金融当局は「資金が金融システム内で滞留するような取引を厳しく取り締まる」と警告しているが、『ブルームバーグ』によると、銀行は目標未達時に経営陣の評価が下がる構造的圧力にさらされている。結果として融資額は増えても、実際の需要や投資が伴わない「統計上の成長」が繰り返されているという。
こうした信用の歪みは、貿易構造にも影響を及ぼしている。欧州中央銀行(ECB)は最近の報告書で、「中国は米国の関税措置を受けて欧州市場への輸出を拡大しているが、根本的な要因は海外からの圧力ではなく国内需要の低迷にある」と分析した。2021年以降、不動産不況と消費の減退が内需販売を押し下げ、企業が過剰生産分を海外に振り向けた結果、欧州向け輸出の拡大につながっているという。
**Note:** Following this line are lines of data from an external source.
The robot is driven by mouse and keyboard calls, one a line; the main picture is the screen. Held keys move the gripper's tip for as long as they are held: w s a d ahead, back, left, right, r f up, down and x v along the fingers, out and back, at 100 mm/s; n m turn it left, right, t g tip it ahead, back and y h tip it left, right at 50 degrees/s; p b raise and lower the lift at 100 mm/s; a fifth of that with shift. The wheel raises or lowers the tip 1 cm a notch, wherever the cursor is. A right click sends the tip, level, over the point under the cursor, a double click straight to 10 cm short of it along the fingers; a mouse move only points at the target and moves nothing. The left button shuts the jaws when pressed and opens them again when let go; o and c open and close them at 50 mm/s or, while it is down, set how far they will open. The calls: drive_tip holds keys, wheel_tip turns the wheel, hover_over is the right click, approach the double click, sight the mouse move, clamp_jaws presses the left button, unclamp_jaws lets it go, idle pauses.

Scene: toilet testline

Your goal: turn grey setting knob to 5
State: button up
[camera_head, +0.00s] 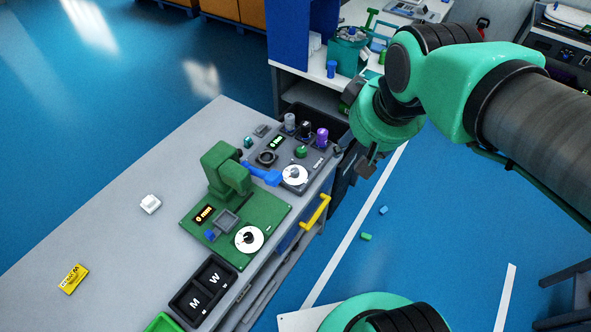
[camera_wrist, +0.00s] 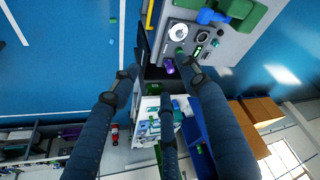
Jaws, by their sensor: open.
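The grey machine (camera_head: 318,166) stands at the far right corner of the grey bench. A white round dial (camera_head: 294,175) with a pale centre lies on its front part. It also shows at the top of the wrist view (camera_wrist: 178,30). This looks like the grey setting knob, but its numbers and pointer are too small to read. A second white dial (camera_head: 249,238) with a dark knob sits on the green machine's base. My gripper (camera_wrist: 158,67) is open and empty, its fingers spread, apart from the dial. In the head view it hangs right of the grey machine.
The green machine (camera_head: 222,170) and its blue lever (camera_head: 262,176) stand close to the dial. Purple (camera_head: 322,135) and black knobs rise behind it. A yellow handle (camera_head: 316,212) sticks out at the bench edge. A white table (camera_head: 345,75) with containers stands beyond.

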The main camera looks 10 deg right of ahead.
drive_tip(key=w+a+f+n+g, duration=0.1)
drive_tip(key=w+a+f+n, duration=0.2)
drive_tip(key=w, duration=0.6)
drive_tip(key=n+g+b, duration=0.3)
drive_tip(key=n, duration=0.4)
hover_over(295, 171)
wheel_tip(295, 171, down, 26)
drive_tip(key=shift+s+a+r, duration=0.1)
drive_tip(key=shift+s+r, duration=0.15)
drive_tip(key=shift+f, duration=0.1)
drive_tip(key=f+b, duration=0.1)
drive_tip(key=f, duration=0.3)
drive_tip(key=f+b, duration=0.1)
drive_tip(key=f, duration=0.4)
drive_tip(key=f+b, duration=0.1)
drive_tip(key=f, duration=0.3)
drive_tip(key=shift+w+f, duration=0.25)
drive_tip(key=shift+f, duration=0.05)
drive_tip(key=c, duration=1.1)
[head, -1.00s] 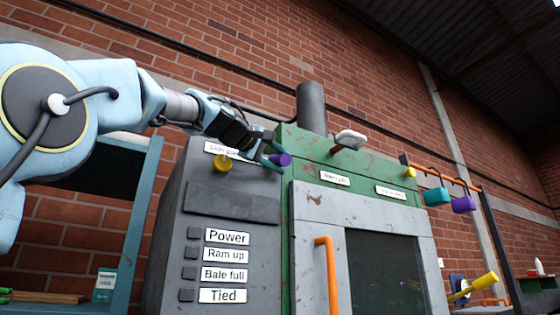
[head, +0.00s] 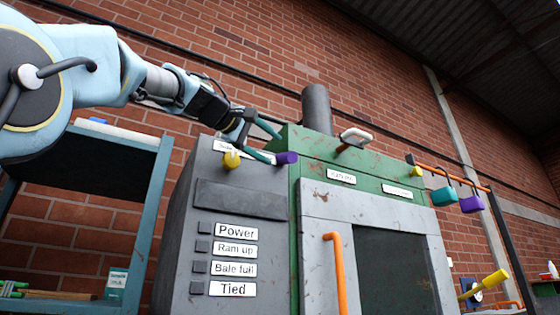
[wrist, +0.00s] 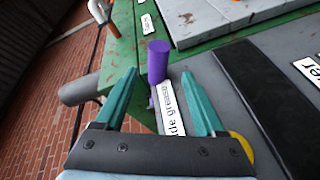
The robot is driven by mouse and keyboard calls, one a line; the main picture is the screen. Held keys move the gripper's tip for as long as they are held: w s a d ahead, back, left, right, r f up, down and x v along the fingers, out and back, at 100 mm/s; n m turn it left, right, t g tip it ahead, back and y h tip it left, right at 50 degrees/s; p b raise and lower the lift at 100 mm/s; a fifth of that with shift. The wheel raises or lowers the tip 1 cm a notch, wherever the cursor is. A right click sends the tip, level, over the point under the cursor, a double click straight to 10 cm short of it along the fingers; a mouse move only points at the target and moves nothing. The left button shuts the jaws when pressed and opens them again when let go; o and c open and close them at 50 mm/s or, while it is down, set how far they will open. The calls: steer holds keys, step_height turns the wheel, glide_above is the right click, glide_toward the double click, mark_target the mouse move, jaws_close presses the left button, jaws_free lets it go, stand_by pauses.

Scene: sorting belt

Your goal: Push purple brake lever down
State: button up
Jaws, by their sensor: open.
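A purple cylindrical knob (head: 286,158), the likely purple lever, sticks out at the upper edge of the grey control panel beside the green housing. It shows in the wrist view (wrist: 158,60) between and just beyond the fingertips. My gripper (head: 272,146) is open with teal fingers on either side of the knob's line. I cannot tell whether a finger touches it. In the wrist view, a white label (wrist: 173,108) partly reading "le grease" lies between the fingers (wrist: 158,78). Its start is cut off, and any shaft of the knob is mostly hidden.
A yellow knob (head: 231,159) sits left of the purple one. A white-ended handle (head: 356,135) stands on the green top. Teal (head: 444,196) and purple (head: 472,204) pieces hang from an orange rail at right. An orange door handle (head: 335,272) projects below. A teal shelf frame (head: 145,225) stands at left.

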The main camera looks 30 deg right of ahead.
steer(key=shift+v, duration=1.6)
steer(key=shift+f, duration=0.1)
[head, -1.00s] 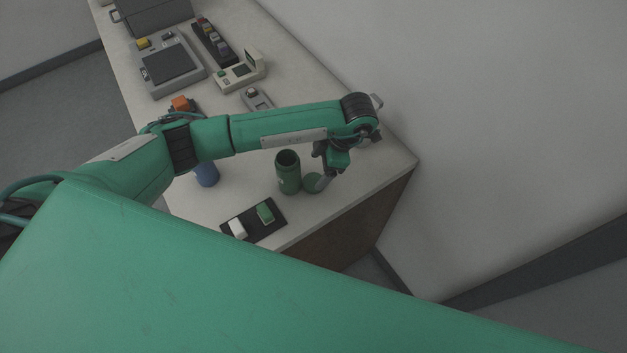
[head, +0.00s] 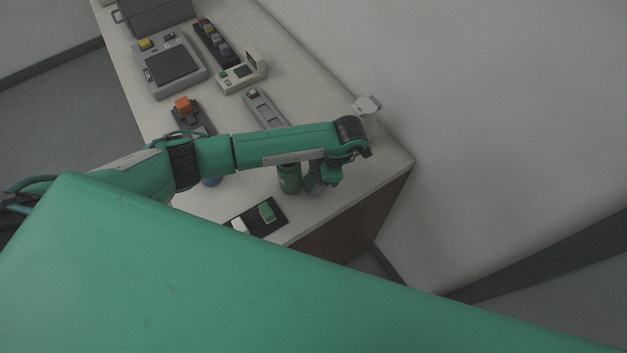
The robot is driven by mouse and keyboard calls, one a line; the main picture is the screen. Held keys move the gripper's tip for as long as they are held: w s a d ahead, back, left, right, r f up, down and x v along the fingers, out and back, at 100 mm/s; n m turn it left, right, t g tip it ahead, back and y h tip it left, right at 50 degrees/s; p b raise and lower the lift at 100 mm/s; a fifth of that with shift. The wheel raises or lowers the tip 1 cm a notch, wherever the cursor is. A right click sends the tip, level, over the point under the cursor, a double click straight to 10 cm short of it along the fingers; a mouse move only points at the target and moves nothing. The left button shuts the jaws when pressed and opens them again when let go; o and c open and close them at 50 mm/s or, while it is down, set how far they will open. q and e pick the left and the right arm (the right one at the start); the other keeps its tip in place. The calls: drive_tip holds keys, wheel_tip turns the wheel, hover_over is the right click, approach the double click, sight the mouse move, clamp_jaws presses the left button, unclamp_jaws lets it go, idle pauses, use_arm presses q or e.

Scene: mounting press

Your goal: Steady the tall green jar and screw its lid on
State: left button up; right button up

中国政府は内需の不振を和らげるため、民間投資の拡大を急いでいる。中国・国家発展改革委員会(NDRC)のリン・ジョングオ副主任は11日の記者会見で、「民営企業が効率的な投資を拡大できるよう、政府と企業の対話を強化し、『民営経済促進法』の制定を進める」と述べた。これに先立ち、国務院弁公庁は「民間投資の発展を一層促進するための諸措置」を発表。主要都市のインフラプロジェクトなどに民間資本の参入を促すことを柱としている。